Mugabe plays on land fears among farmers

ZIMBABWE: Black farmers are being told a new government would take their farms back, write Darlington Majonga and Craig Timberg…

ZIMBABWE:Black farmers are being told a new government would take their farms back, write Darlington Majongaand Craig Timbergin Arcturus, Zimbabwe.

THERE WAS a thriving farm here once, big and lush and bursting with life. It grew potatoes and tomatoes, cut flowers for export, and wheat and corn. Dairy cows were here for milking, chickens for laying eggs. The black Zimbabweans who did most of the work toiled in the blazing African sun for a pittance, while white owners kept the profits.

Now, all that is gone: the white owners, the animals, the profits and most of the crops.
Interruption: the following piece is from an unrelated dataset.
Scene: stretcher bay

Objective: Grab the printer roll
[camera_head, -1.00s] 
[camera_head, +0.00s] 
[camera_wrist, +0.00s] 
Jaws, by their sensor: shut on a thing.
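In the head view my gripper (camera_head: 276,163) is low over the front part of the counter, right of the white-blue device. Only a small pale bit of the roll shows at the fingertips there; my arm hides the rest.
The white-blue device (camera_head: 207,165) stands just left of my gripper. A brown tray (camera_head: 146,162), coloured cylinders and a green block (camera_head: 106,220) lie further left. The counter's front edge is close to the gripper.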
Some former workers now own scrubby, 15-acre plots of their own, but the raw anger left over from that bygone era of white rule remains as bitter as ever, giving President Robert Mugabe an effective political weapon as he struggles to recover from a historic first-round election loss.

Since the March 29th ballot, Mugabe has warned that opposition leader Morgan Tsvangirai will evict black peasants and allow white farmers to return if he wins a second-round vote. Veterans of Zimbabwe's liberation war of the 1970s, meanwhile, have begun invading some of the few white-owned farms still left.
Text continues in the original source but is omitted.